An even better piano-trio album is the Brad Mehldau Trio’s Day Is Done, which takes its title from a Nick Drake number. There are also songs from Radiohead, the Beatles, Burt Bacharach, and Paul Simon, but none becomes smooth jazz. If anything, this is jagged jazz, more difficult to grasp than the originals. Mehldau ferrets out melodic gems from recent pop hits as themes for his own variations, the same way that Art Tatum and Thelonious Monk chewed up the pop hits of their day.

Like them, Mehldau has the rare gift of making his improvisations sound as melodic and coherent as the source material. Thus, when he tackles “Knives Out,” he begins with Radiohead’s insistent melody and then, through one small alteration after another, transforms it into a different insistent melody that’s all his own.
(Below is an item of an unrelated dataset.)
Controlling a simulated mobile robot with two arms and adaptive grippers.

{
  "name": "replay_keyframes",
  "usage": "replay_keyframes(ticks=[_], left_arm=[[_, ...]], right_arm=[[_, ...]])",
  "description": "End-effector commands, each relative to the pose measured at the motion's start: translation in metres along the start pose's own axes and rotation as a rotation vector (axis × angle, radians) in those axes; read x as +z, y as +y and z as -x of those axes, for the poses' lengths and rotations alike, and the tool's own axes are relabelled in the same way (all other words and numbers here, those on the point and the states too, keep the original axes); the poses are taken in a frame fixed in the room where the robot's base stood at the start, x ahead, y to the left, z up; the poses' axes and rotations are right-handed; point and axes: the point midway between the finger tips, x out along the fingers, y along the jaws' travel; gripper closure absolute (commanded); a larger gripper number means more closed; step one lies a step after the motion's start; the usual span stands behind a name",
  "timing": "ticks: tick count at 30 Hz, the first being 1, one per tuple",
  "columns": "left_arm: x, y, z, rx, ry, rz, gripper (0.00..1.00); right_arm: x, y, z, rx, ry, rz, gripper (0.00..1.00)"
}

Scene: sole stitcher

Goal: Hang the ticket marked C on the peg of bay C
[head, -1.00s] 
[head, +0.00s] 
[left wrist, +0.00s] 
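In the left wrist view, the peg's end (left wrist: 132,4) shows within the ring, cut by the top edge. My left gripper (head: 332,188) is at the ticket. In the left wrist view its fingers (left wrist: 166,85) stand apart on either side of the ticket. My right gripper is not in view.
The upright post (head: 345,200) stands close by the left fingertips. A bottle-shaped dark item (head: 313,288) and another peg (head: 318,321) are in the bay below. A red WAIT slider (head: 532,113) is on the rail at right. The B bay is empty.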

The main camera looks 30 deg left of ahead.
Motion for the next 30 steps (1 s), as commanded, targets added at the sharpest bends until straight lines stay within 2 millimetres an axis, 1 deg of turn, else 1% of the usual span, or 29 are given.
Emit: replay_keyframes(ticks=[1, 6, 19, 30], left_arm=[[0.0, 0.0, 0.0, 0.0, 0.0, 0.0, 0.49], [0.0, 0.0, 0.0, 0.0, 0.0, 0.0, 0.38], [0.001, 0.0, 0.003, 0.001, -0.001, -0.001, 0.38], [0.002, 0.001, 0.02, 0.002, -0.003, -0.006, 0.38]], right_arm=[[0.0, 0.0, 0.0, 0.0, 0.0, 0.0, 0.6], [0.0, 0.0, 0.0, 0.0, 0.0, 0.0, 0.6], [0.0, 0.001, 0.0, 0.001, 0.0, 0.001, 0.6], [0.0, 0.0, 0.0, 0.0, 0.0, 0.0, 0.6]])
The highlights of the album are the two Beatles tunes, “Martha My Dear” and “She’s Leaving Home.” These Paul McCartney melodies are instantly familiar to almost anyone born after World War II. Mehldau changes one note and then another until only a ghost of the original remains, while the new notes introduced into the line suggest a second melody, like two songs playing at once, meshing perfectly. Mehldau strips all the studio trickery and sonic layering away from the Beatles or Radiohead for something just as valuable: material so rich that it can flourish with nothing more than an acoustic piano, an acoustic bass, and a drum set.